Have you never followed a proof all the way through, got to the end, and said to yourself - "OK, it's true, and I believe it, and I understand the proof, but I really don't get why it works."
If not, then you think about math differently from how I, my supervisor (from 30 years ago) and most of my PhD siblings do.
Sure, that happens :) but it doesn't mean that the proof is non-constructive, it just means that it's too abstract for me to understand. Sometimes, however, rereading it does wonders (e.g. I can't really visualize the Inverse Function Theorem (for functions R^2 -> R^2), but if I try to squeeze it into 3D space, I can almost visualize it, and the proof becomes logical).

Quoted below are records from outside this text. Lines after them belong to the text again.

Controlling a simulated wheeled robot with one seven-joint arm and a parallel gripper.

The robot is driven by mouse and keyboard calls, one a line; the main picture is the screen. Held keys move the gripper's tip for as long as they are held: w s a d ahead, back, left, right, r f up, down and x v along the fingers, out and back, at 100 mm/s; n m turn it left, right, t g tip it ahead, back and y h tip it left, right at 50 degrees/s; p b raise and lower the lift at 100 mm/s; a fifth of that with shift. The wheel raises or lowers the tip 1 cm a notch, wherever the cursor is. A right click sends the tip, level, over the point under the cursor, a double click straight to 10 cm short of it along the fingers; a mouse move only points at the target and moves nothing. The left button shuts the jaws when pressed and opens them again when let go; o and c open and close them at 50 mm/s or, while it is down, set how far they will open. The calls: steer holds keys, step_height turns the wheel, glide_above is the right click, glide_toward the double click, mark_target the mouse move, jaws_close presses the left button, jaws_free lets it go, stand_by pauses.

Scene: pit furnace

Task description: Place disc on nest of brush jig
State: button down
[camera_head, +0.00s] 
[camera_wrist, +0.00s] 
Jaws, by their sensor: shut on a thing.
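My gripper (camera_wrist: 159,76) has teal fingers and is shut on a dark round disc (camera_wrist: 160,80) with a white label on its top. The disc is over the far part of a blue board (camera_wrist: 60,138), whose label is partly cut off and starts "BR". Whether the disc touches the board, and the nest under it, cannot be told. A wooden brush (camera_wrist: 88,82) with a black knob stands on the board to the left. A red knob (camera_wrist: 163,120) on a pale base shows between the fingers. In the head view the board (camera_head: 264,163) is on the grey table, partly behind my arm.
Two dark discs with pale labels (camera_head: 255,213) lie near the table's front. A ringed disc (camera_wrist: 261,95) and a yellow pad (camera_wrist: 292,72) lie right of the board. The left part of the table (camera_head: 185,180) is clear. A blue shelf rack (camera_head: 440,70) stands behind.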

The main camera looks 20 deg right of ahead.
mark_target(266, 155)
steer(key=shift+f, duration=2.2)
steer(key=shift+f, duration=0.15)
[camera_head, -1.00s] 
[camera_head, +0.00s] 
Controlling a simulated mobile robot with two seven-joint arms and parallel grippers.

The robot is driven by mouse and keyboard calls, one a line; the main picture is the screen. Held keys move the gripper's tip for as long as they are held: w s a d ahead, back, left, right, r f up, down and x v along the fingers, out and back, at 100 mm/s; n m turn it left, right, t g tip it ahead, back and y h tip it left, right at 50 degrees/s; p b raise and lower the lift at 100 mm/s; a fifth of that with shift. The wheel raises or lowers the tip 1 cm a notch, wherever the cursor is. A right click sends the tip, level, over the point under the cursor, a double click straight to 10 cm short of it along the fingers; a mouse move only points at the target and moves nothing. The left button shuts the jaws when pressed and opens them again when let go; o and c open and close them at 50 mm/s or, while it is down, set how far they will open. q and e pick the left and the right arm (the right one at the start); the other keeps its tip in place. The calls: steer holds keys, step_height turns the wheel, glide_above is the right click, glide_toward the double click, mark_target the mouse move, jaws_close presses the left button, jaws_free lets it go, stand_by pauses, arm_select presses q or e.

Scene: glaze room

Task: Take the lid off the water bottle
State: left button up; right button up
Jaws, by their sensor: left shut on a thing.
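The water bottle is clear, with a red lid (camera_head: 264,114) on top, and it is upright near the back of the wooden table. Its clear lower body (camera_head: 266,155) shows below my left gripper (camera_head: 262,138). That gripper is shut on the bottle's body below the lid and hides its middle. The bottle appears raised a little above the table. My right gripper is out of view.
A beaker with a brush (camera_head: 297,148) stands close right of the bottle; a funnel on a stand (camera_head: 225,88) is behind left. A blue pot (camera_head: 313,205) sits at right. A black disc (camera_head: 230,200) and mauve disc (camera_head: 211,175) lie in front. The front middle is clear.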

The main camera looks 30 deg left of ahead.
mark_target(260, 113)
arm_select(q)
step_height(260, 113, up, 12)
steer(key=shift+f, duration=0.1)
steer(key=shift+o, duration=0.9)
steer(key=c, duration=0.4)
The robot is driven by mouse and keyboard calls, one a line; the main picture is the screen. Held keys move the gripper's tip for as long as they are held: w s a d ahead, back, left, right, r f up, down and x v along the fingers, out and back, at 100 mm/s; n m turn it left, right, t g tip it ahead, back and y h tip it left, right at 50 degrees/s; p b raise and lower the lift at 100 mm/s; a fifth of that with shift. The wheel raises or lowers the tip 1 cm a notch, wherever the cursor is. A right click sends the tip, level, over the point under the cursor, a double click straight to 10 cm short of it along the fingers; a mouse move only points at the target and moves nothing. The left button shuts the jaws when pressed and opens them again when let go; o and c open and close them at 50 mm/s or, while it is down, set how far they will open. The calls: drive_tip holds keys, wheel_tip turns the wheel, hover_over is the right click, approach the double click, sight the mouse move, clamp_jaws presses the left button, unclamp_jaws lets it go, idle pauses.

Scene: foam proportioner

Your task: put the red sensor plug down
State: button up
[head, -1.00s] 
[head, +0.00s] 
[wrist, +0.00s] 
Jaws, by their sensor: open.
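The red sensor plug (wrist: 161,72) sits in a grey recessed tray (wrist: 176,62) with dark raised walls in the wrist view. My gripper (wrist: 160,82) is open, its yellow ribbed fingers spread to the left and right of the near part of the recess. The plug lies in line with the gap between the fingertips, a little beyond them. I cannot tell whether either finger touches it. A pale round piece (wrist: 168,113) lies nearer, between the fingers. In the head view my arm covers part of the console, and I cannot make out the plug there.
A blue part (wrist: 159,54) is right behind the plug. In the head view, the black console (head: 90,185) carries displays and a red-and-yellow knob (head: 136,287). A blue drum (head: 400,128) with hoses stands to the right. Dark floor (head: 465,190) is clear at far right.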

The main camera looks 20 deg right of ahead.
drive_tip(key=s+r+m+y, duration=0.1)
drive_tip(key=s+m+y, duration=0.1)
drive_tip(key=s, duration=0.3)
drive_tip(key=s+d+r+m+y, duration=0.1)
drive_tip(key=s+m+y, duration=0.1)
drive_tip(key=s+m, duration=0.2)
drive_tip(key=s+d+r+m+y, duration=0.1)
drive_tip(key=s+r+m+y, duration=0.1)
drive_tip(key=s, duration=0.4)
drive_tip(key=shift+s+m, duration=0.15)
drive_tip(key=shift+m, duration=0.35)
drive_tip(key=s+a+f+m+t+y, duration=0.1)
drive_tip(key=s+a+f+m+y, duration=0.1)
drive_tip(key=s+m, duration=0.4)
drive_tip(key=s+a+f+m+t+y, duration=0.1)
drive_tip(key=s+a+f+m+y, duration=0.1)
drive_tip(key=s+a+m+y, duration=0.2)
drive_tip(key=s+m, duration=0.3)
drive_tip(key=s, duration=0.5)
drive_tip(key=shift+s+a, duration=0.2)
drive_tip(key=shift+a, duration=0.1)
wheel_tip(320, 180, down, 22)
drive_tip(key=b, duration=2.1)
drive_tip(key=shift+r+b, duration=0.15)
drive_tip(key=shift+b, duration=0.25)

There is no finite field of size 6. It's very easy to prove this constructively just by showing exhaustively that any attempt to define multiplication on the unique abelian group of size 6 will fail some of the axioms.
However, such a proof will not be a good answer to the question _why_ this is true. A good answer why it's true that there's no finite field of size 6 is that a finite field is a vector space on its prime subfield and so must be of size p^n, where n is the dimension of the vector space and p, a prime, the size of the prime subfield.
I'm not speaking (only) of non-constructive proofs, I'm just saying that sometimes a proof will leave you with no real sense of why a result is true (or "inevitable"). That sense sometimes comes much later, after further results are known.
There's a notorious proof of Heron's formula (computing the area of a triangle from the lengths of the three sides without trig) that proceeds by proving three things that seem to have nothing to with one another or with the goal, and then through a flourish of algebra the result falls out. There are much more straightforward ways to prove the theorem that do not abuse the reader, and modern mathematics frowns on such indirectness unless it is totally necessary. Unfortunately it was the style to write gimmicky proofs like that for a while in IIRC the 18th and 19th centuries, and sometimes they persist.
If not, then you think about math differently from how I, my supervisor (from 30 years ago) and most of my PhD siblings do.
That's OK, of course, it's just interesting.